Data excerpt.
....................

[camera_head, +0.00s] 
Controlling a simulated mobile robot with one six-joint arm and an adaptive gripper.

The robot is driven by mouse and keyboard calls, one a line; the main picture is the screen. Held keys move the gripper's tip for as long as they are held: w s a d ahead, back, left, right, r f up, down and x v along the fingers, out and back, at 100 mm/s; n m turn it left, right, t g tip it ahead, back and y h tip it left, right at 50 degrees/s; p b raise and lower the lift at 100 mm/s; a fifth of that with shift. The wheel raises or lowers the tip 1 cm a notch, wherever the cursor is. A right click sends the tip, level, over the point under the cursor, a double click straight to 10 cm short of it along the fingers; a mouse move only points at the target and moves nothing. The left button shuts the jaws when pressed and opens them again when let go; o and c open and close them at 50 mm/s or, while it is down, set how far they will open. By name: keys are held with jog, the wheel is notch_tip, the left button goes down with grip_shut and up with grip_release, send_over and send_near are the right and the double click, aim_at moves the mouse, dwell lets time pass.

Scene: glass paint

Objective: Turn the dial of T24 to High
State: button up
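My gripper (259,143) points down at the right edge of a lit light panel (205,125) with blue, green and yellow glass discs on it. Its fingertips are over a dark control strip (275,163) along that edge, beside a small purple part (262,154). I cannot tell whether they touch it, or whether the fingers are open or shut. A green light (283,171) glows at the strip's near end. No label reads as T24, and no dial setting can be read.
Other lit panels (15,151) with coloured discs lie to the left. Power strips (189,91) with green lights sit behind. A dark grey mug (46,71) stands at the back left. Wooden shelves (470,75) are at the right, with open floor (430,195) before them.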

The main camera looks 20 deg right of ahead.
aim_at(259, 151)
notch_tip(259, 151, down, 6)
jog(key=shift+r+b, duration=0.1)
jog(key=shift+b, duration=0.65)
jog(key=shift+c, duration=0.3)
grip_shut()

....................

Set problem.
Look through the data above. Copy every line with the string "robot" in it.

Final result.
Controlling a simulated mobile robot with one six-joint arm and an adaptive gripper.
The robot is driven by mouse and keyboard calls, one a line; the main picture is the screen. Held keys move the gripper's tip for as long as they are held: w s a d ahead, back, left, right, r f up, down and x v along the fingers, out and back, at 100 mm/s; n m turn it left, right, t g tip it ahead, back and y h tip it left, right at 50 degrees/s; p b raise and lower the lift at 100 mm/s; a fifth of that with shift. The wheel raises or lowers the tip 1 cm a notch, wherever the cursor is. A right click sends the tip, level, over the point under the cursor, a double click straight to 10 cm short of it along the fingers; a mouse move only points at the target and moves nothing. The left button shuts the jaws when pressed and opens them again when let go; o and c open and close them at 50 mm/s or, while it is down, set how far they will open. By name: keys are held with jog, the wheel is notch_tip, the left button goes down with grip_shut and up with grip_release, send_over and send_near are the right and the double click, aim_at moves the mouse, dwell lets time pass.

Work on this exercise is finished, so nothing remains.